Костюмчик на хомбре был не „ворсовый“, а „варсовый“. Может быть, АБС попытались придумать какую-то новую ткань, но „бдительный“ корректор это исправил?[18]
Агасфер Лукич, появившийся у Носова, описывается в черновике и в окончательном вариантах по-разному. В черновике:
Собственно, это маленький, кругленький, лысоватый, грязноватый человечек с огромным, нарочито огромным потрепанным портфелем. Манеры — приторные до подхалимства. Физиономия совершенно бесцветная. Одно ухо красное, другое желтое.
Они с Г. А. скрылись в кабинете, а я все никак не мог разобраться. Немыслимый скрученный галстук с узлом под левой зеброй.
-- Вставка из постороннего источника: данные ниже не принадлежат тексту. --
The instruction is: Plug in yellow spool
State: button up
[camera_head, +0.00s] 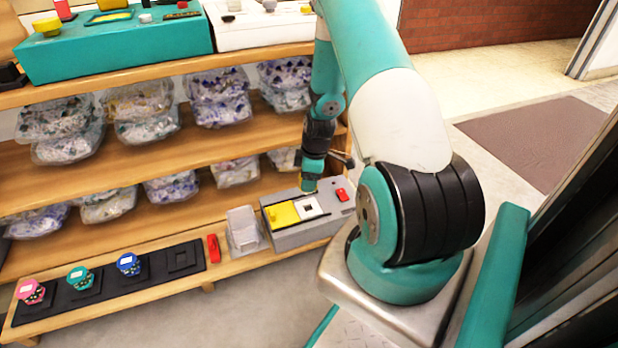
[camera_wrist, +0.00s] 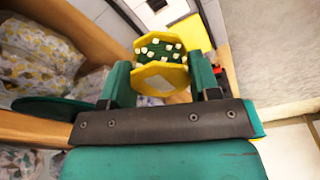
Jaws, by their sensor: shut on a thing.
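The yellow spool (camera_wrist: 160,80) is an octagonal yellow piece with a dark green face dotted with white bits. My gripper (camera_wrist: 162,70) is shut on it, a green finger on each side, in the wrist view. In the head view my gripper (camera_head: 312,178) points down above the grey box (camera_head: 300,236), and the spool is mostly hidden there. The box has a yellow panel (camera_head: 283,215), a white square plate with a dark centre (camera_head: 311,207) and a red switch (camera_head: 342,195). The spool looks close above the white plate; I cannot tell whether they touch.
A black tray (camera_head: 75,299) on the low shelf holds a pink spool (camera_head: 30,291), a teal spool (camera_head: 79,278) and a blue spool (camera_head: 129,265); its right slot (camera_head: 183,258) is empty. A red piece (camera_head: 213,248) and a clear container (camera_head: 243,231) stand beside the box. Bagged goods fill the shelves above.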

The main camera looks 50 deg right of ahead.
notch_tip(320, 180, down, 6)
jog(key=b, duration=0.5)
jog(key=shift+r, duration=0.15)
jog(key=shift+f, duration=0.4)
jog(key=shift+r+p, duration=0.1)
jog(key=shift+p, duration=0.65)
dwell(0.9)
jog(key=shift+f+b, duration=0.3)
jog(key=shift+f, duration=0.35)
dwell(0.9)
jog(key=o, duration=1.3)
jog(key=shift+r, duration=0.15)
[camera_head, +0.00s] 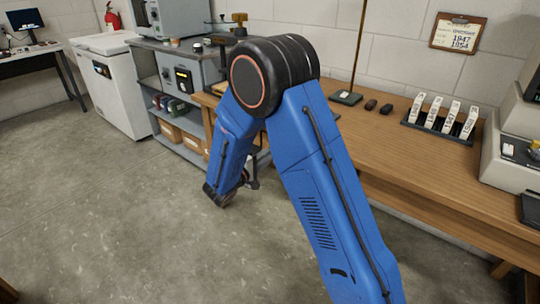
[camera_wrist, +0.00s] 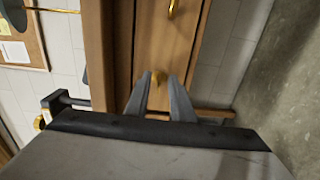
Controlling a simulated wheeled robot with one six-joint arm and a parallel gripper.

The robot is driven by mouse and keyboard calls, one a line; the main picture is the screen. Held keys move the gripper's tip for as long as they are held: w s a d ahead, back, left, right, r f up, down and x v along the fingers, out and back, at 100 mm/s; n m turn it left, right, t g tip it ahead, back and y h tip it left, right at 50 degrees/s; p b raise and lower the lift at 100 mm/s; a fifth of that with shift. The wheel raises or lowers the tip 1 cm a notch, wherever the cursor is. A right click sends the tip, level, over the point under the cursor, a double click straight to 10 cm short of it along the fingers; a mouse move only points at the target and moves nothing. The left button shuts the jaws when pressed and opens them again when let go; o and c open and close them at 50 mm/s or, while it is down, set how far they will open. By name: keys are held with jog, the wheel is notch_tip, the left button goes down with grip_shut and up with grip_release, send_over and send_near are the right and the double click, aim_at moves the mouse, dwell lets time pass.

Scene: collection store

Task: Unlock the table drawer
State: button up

Пиджачная пуговица на сытом животике висит на последней нитке. И штиблеты. Где он взял такие штиблеты? У одного только Чарли Чаплина были такие штиблеты. И тут меня осенило: человечек этот, весь как есть, вывалился к нам в лицей прямиком из какой-то древней кинокомедии прошлого века. Еще черно-белой. Весь как есть, даже не переодевшись.
В изданиях:
Физиономия совершенно бесцветная. Манеры — приторные до подхалимства. Одно ухо красное, другое желтое. Пиджачная пуговица на сытом животике висит на последней нитке. И штиблеты! Где он взял такие штиблеты? Не туфли, не мокасины, не корневища, а именно штиблеты. У одного только Чарли Чаплина были такие штиблеты. И тут меня осенило: человечек этот, весь как есть, вывалился к нам в лицей прямиком из какой-то древней кинокомедии. Еще черно-белой. Еще немой, с тапером… Весь как есть, даже не переодевшись.
Телефон с запоминающим устройством в квартире Демиурга сначала на двадцать пять номеров, затем — на двести пятьдесят шесть.